⟨

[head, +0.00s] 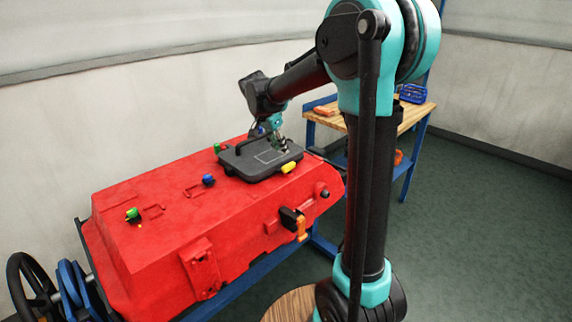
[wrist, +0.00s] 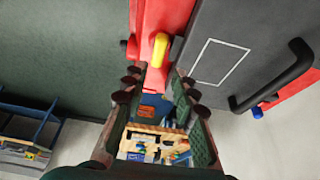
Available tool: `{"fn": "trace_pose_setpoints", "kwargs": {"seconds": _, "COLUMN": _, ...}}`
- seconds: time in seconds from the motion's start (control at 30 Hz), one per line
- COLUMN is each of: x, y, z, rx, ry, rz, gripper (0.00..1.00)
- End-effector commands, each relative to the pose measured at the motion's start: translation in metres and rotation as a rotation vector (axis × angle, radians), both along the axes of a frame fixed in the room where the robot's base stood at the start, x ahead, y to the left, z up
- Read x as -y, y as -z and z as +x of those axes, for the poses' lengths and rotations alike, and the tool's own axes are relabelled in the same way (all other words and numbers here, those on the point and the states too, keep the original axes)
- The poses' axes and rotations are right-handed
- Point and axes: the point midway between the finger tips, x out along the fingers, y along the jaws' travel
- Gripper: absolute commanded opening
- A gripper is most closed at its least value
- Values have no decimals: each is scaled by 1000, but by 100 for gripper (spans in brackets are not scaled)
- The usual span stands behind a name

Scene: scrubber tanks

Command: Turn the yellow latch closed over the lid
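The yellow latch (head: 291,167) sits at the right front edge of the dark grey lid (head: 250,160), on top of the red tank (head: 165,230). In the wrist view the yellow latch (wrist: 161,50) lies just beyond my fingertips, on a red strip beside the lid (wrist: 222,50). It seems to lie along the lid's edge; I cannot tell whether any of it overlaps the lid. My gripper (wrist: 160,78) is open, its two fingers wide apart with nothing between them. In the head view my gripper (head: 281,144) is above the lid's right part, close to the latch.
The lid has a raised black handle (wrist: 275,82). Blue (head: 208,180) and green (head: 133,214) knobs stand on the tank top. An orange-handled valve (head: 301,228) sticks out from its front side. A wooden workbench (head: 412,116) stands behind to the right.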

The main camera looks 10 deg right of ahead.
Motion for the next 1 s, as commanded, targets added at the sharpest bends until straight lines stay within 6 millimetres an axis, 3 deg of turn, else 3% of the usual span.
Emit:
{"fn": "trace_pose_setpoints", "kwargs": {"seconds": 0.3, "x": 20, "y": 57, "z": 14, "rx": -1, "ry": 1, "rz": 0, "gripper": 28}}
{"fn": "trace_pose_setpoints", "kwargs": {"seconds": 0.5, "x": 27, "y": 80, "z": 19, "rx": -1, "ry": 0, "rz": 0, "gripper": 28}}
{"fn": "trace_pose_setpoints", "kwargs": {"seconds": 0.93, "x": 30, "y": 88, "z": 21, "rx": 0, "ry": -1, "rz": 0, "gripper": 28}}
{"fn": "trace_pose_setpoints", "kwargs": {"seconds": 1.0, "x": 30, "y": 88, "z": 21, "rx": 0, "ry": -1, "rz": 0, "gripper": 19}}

⟩

Instruction: Retype, exactly and in full, the lines above from the one containing "- Values have" through the one containing "Scene: scrubber tanks".

Solution to the problem:
- Values have no decimals: each is scaled by 1000, but by 100 for gripper (spans in brackets are not scaled)
- The usual span stands behind a name

Scene: scrubber tanks

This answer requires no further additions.